The public and the politicians have been outraged at the bonuses the recently bailed out banks have decided to pay themselves. In the United States, bankers are now held in lower esteem than politicians. Unfortunately the public’s anger is misplaced. Yes the bankers are greedy but after all why else would anyone put up with the long hours and grueling machismo that a job on Wall Street entails? As Adam Smith taught us in 1776 in his Wealth of Nations, “It is not from the benevolence of the butcher, the brewer, or the baker, that we expect our dinner, but from their regard to their own interest. We address ourselves, not to their humanity but to their self-love…” If the system works, greed is good.

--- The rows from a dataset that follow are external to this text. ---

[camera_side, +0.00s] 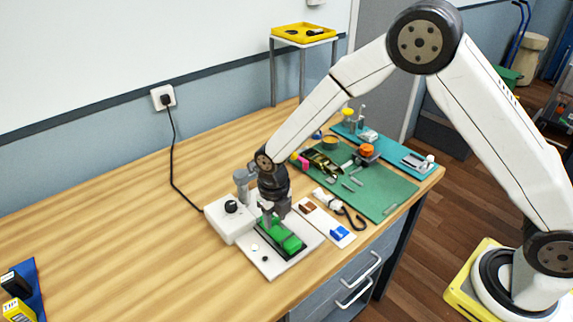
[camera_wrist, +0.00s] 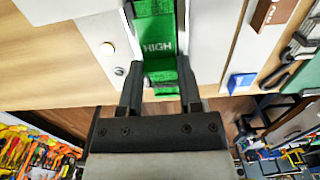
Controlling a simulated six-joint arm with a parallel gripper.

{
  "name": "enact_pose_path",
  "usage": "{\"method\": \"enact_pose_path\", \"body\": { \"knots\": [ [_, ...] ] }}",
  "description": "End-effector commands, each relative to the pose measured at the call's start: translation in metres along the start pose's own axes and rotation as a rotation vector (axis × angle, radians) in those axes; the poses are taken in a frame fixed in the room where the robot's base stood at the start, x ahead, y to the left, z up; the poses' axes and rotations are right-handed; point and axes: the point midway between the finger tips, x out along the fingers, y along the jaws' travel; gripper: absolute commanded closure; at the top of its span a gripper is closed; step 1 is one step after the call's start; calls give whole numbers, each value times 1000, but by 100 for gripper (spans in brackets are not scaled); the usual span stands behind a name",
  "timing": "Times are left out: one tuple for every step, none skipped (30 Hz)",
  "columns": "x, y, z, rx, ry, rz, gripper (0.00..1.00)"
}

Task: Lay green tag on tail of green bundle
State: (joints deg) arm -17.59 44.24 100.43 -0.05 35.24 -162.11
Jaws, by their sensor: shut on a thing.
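My gripper (camera_side: 270,216) points down over the white plate of a small device, with its fingers at the green pieces. In the wrist view, my gripper (camera_wrist: 160,76) has its two fingers on either side of a green piece with the word HIGH, which I take to be the green tag (camera_wrist: 157,49). More green, apparently the green bundle (camera_wrist: 153,12), shows beyond it. In the side view the green bundle (camera_side: 289,243) lies in a dark frame on the plate. Fingers partly hide the green pieces, and I cannot tell exactly where the tag ends and the bundle begins.
The white device (camera_side: 228,220) with a black knob stands left of the green pieces. A white card (camera_side: 323,222) bearing brown and blue blocks lies to the right. A cluttered green mat (camera_side: 375,190) lies beyond.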

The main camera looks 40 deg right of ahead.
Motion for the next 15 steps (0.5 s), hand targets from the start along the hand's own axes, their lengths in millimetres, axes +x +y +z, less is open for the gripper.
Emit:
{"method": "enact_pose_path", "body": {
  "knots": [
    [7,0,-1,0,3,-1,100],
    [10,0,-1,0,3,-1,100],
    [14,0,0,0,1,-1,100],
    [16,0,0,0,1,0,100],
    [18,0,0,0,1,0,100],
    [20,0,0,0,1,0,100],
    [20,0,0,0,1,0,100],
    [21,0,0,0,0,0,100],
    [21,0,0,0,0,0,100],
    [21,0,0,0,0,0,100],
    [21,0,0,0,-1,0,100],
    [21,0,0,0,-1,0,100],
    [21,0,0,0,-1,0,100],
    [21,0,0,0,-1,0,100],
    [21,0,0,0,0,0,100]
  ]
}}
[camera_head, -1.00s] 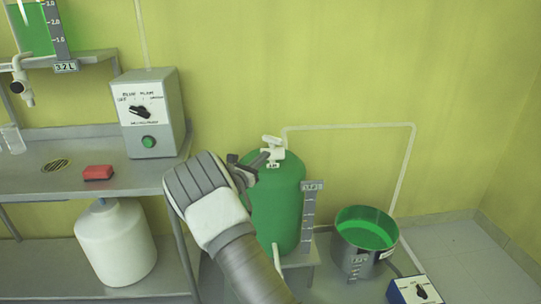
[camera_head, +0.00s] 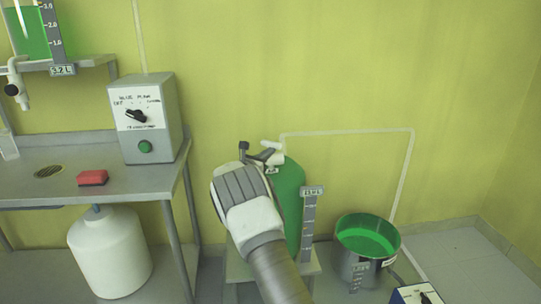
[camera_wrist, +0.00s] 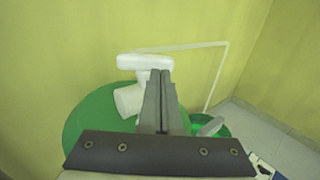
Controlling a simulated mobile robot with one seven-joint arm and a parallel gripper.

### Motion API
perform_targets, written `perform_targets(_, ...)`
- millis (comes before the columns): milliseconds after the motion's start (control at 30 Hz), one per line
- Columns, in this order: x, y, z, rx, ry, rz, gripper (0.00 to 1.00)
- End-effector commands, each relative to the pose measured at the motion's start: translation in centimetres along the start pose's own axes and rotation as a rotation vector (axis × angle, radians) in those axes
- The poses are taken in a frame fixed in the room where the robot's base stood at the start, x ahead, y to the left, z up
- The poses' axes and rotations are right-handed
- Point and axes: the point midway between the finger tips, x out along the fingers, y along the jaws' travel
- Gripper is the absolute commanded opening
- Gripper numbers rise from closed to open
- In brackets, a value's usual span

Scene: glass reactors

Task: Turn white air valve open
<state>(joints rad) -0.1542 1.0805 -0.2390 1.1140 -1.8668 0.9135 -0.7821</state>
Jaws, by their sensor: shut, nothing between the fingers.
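The white air valve (camera_head: 273,146) sits on top of the green tank (camera_head: 289,195), with its white handle crosswise at the top. In the wrist view the white valve (camera_wrist: 129,99) shows its flat handle above a rounded body. My gripper (camera_head: 268,154) is at the valve, its fingers shut and empty. In the wrist view the shut gripper fingers (camera_wrist: 161,76) overlap the right part of the handle; whether they touch it I cannot tell. My wrist hides the tank's left side in the head view.
A grey control box (camera_head: 146,118) and a red block (camera_head: 92,178) are on the bench (camera_head: 130,187) at left. A white jug (camera_head: 110,255) stands below. A metal pot (camera_head: 366,250) of green liquid is at right. A thin white pipe (camera_head: 350,132) runs along the wall.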

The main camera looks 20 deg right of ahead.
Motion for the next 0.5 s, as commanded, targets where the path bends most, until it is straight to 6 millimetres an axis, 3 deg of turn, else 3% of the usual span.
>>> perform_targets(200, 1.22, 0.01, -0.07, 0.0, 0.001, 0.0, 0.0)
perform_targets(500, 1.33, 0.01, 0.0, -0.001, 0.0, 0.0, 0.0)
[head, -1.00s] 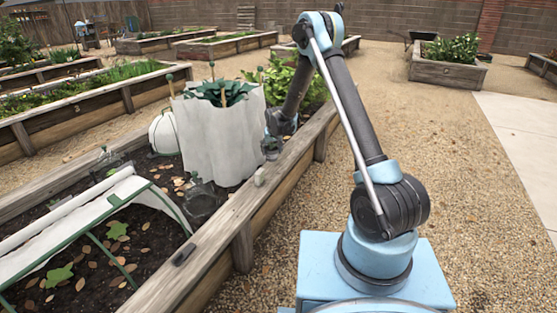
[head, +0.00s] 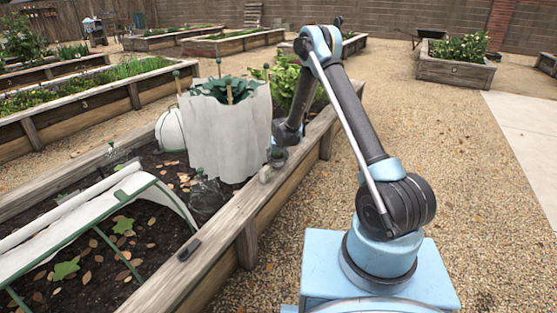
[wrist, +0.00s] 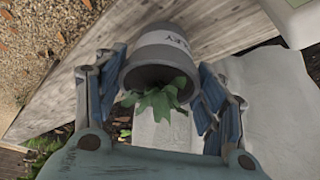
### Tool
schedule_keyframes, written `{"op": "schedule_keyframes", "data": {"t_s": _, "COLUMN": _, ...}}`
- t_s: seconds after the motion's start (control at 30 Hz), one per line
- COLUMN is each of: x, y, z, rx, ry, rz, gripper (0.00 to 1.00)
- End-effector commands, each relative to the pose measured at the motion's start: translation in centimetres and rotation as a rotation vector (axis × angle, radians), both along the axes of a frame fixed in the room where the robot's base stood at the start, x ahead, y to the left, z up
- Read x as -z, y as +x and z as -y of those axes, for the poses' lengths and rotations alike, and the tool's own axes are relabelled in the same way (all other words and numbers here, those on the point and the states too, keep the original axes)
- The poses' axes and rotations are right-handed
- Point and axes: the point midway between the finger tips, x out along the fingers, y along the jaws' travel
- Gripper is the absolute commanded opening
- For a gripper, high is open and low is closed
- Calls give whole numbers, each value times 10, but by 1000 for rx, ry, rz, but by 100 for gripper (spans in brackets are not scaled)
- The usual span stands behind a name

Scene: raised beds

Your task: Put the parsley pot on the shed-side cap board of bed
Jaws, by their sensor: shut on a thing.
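My gripper (wrist: 160,88) is shut on the parsley pot (wrist: 155,68), a grey pot with a pale label ending in "LEY" and green leaves at its mouth. In the wrist view the pot sits between the two blue fingers, its mouth toward the camera. In the head view my gripper (head: 278,156) is low beside the near cap board (head: 225,222) of the bed; the pot is not clear there. The weathered board also shows in the wrist view (wrist: 65,85), behind the pot. I cannot tell whether pot and board touch, nor which side faces the shed.
A tall white fleece wrap (head: 228,135) around a plant stands in the bed near my gripper. A small pale lump (head: 265,174) and a dark piece (head: 188,249) lie on the board. A white-covered tunnel (head: 75,215) is at front left. Gravel (head: 420,150) lies open to the right.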

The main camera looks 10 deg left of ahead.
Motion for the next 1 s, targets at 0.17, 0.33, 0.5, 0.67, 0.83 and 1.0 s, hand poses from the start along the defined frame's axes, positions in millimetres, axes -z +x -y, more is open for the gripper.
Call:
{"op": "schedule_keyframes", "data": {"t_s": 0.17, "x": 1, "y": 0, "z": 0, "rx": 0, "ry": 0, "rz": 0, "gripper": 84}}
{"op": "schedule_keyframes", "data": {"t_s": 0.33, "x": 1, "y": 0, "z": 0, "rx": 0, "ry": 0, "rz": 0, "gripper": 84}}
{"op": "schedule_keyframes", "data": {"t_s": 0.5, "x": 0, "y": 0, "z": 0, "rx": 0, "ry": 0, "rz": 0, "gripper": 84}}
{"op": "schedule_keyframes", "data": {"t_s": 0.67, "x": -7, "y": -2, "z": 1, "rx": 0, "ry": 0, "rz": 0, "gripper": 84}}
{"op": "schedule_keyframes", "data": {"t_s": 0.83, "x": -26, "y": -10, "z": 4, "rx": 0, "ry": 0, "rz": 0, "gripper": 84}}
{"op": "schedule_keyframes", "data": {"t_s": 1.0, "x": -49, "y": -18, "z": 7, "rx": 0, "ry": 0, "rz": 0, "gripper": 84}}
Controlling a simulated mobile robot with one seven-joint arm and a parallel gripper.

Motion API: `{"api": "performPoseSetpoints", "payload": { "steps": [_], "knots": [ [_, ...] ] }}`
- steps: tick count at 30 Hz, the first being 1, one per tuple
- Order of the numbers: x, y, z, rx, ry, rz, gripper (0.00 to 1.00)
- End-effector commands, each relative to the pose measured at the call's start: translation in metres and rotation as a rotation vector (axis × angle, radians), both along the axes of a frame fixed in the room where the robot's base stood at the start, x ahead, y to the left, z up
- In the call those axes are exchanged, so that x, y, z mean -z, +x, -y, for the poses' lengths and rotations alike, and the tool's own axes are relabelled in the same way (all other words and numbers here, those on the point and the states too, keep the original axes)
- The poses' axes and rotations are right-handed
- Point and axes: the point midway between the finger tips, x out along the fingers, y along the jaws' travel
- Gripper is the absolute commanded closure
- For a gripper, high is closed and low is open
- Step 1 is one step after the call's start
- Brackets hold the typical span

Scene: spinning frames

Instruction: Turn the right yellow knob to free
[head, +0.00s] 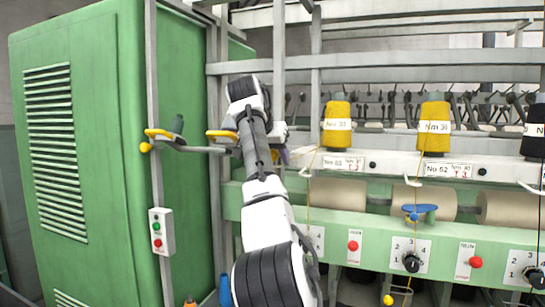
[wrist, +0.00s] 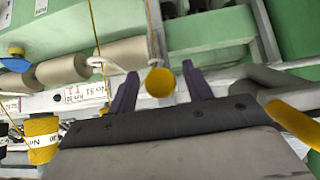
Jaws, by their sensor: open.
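A round yellow knob (wrist: 160,82) shows in the wrist view, in the gap between the fingertips of my gripper (wrist: 160,70). The two dark purple fingers are spread, one on each side of the knob, with visible gaps, and I see no contact. How far the knob is in depth from the fingertips is hard to tell. Another round yellow knob (head: 145,147) shows at the left end of the grey bar.
A yellow flat handle (head: 222,135) sits just left of my arm; in the wrist view a yellow bar (wrist: 295,122) lies close at right. A green cabinet (head: 75,150) stands left. Yarn cones (head: 337,127) and the machine's panel (head: 390,240) fill the right.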

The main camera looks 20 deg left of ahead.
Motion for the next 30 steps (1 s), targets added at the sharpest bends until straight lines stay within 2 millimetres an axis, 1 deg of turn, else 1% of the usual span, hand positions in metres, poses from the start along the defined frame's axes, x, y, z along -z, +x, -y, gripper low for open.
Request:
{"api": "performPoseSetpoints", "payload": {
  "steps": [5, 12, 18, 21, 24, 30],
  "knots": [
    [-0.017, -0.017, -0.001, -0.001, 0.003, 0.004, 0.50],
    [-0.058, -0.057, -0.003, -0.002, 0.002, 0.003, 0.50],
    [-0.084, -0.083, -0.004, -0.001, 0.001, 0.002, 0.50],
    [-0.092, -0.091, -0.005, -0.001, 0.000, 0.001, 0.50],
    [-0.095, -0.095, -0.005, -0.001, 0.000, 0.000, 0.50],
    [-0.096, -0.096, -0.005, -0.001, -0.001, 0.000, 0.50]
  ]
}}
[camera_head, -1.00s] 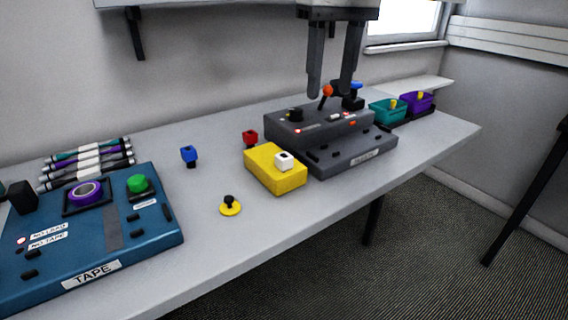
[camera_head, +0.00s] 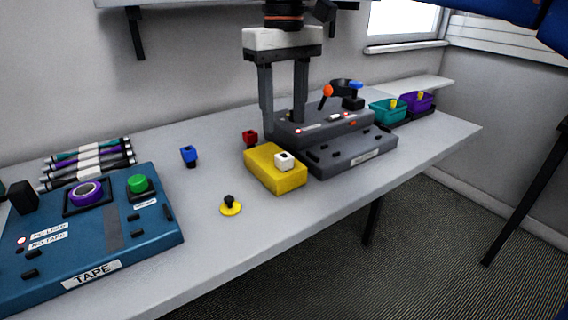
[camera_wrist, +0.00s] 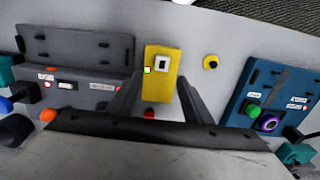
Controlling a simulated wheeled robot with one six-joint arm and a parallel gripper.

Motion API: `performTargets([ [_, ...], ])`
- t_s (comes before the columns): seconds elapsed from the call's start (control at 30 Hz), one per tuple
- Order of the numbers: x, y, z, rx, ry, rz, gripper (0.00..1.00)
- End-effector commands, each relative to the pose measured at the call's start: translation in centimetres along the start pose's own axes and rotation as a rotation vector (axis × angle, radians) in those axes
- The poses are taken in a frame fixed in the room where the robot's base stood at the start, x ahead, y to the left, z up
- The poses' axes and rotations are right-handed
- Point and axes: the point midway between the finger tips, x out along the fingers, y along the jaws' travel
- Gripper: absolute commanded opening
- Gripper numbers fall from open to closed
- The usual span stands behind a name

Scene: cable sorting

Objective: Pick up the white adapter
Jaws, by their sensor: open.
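The white adapter (camera_head: 284,160) sits on top of the yellow block (camera_head: 262,176), towards its right side in the head view. In the wrist view the adapter (camera_wrist: 162,63) shows a dark square opening and lies near the far end of the yellow block (camera_wrist: 158,85). My gripper (camera_head: 284,128) is open and empty, pointing down, above and behind the yellow block. In the wrist view the fingers (camera_wrist: 160,84) stand on either side of the block's near part, with the adapter just beyond their tips. Nothing hides the adapter.
A grey stepped device (camera_head: 350,152) stands close right of the block. A red adapter (camera_head: 250,138) is behind it, a blue one (camera_head: 189,155) to the left. A yellow-black piece (camera_head: 230,206) lies in front. The blue tape machine (camera_head: 110,225) is far left.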

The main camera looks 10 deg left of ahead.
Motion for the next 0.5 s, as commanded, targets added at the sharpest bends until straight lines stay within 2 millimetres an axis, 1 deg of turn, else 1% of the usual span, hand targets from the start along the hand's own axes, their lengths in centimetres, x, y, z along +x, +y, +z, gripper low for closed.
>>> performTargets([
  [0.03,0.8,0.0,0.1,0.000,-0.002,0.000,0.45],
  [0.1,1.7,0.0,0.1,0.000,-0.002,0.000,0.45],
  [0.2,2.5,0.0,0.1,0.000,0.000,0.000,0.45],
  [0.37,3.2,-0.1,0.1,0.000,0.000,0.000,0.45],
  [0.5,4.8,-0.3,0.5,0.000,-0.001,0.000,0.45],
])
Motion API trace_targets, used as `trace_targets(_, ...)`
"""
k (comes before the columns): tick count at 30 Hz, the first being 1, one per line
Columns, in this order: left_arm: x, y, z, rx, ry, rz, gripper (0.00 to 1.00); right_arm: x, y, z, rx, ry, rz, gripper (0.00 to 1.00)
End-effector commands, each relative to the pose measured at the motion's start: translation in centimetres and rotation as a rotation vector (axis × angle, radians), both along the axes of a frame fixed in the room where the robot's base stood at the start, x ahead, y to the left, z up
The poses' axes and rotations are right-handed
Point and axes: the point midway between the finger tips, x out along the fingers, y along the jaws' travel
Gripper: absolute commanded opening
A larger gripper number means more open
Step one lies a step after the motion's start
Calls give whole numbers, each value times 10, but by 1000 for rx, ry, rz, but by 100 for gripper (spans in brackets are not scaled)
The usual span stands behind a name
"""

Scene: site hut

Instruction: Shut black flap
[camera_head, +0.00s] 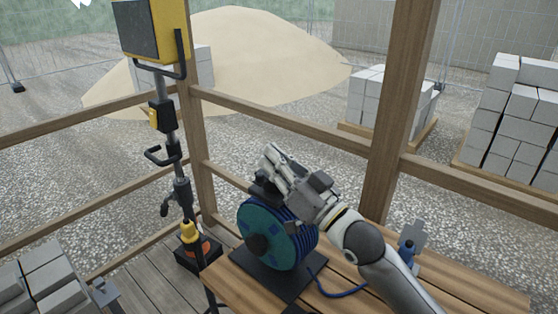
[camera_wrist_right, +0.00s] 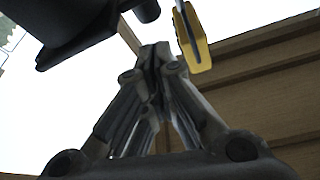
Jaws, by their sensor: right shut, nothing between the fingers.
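My right gripper (camera_head: 270,155) reaches in from the lower right over the top of a cable reel (camera_head: 265,235) with a teal face and blue cable. In the right wrist view its fingers (camera_wrist_right: 157,55) are together and empty. A dark piece (camera_head: 262,187) sits at the reel's top, beside and below the gripper, partly covered by it. I cannot tell whether this is the black flap. A large black shape (camera_wrist_right: 75,30) shows at the upper left of the right wrist view, and its identity is unclear. My left gripper is not in view.
The reel stands on a black base (camera_head: 252,277) on a wooden bench (camera_head: 225,288). A blue piece with a grey plate (camera_head: 412,236) is at right. A lamp stand (camera_head: 172,140) stands left; a wooden post (camera_head: 395,110) and rails stand behind. A yellow part (camera_wrist_right: 195,40) shows near the fingers.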

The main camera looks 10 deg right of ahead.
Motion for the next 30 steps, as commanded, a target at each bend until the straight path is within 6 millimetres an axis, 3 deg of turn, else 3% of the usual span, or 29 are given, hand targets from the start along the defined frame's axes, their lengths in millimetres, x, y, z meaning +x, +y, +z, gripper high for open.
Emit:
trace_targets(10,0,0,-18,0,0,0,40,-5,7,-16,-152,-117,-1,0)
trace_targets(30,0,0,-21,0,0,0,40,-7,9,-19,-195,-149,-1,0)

Unfortunately, our monetary system – including its domestic and international components — is broken. It has been providing excess money supply and credit growth on a global basis which has promoted one bubble after the other and which has encouraged bankers and everyone else to take excessive risks. A surfeit of liquidity and debt combined with financial deregulation reeking of moral hazard. What a system! When the bankers are right they keep their rewards. The government absorbs the losses when they are wrong. You can’t blame the bankers for picking the ripe fruit from the trees that the politicians have planted.
The system didn’t get broken in one day. The next section is a brief review of some financial history. It’s taken just short of one hundred years to get to the broken system we have today. That’s the trouble. The prophets of doom have always been too early, too impatient. Change takes time; the black swan doesn’t fly every day. Most of the time, the optimists are right.